Exercise requirements
Take the line containing "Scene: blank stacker" through the last line of the data and retype those lines exactly. Pictures do not belong in the copy.

Material

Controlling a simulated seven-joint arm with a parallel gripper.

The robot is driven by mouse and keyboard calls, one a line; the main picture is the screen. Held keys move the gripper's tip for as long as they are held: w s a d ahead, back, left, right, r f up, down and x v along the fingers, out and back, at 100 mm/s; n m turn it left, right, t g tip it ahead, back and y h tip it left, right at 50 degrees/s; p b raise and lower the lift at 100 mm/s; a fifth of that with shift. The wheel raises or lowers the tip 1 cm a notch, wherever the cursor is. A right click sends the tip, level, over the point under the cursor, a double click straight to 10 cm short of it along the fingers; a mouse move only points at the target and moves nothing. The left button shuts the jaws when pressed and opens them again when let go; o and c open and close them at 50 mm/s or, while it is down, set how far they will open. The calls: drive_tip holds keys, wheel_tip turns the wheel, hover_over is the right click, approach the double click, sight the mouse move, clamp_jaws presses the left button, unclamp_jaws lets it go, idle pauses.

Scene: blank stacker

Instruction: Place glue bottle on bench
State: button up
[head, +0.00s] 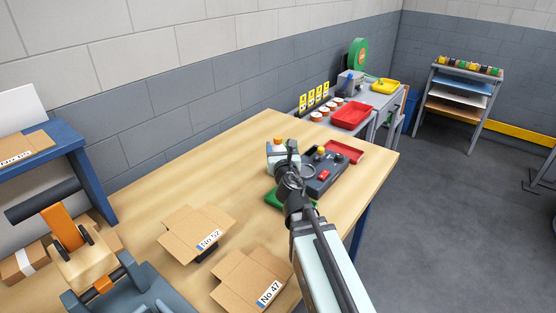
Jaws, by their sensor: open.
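The wooden bench (225,165) runs across the middle of the head view. My arm reaches over it from the lower right, and my gripper (281,158) is open above or near the far part of the bench. A small pale thing with a yellow top (293,150) shows right at my gripper; it may be the glue bottle, but it is too small and covered to be sure. I cannot tell whether it stands on the bench or touches the fingers.
A dark tray (325,185) with a red item and a red tray (346,149) lie right of my gripper. A green piece (273,198) lies partly under my arm. Open cartons (195,235) stand nearer. The bench's left middle is clear.

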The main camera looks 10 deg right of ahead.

Task result
Scene: blank stacker

Instruction: Place glue bottle on bench
State: button up
[head, +0.00s] 
Jaws, by their sensor: open.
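The wooden bench (225,165) runs across the middle of the head view. My arm reaches over it from the lower right, and my gripper (281,158) is open above or near the far part of the bench. A small pale thing with a yellow top (293,150) shows right at my gripper; it may be the glue bottle, but it is too small and covered to be sure. I cannot tell whether it stands on the bench or touches the fingers.
A dark tray (325,185) with a red item and a red tray (346,149) lie right of my gripper. A green piece (273,198) lies partly under my arm. Open cartons (195,235) stand nearer. The bench's left middle is clear.

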The main camera looks 10 deg right of ahead.

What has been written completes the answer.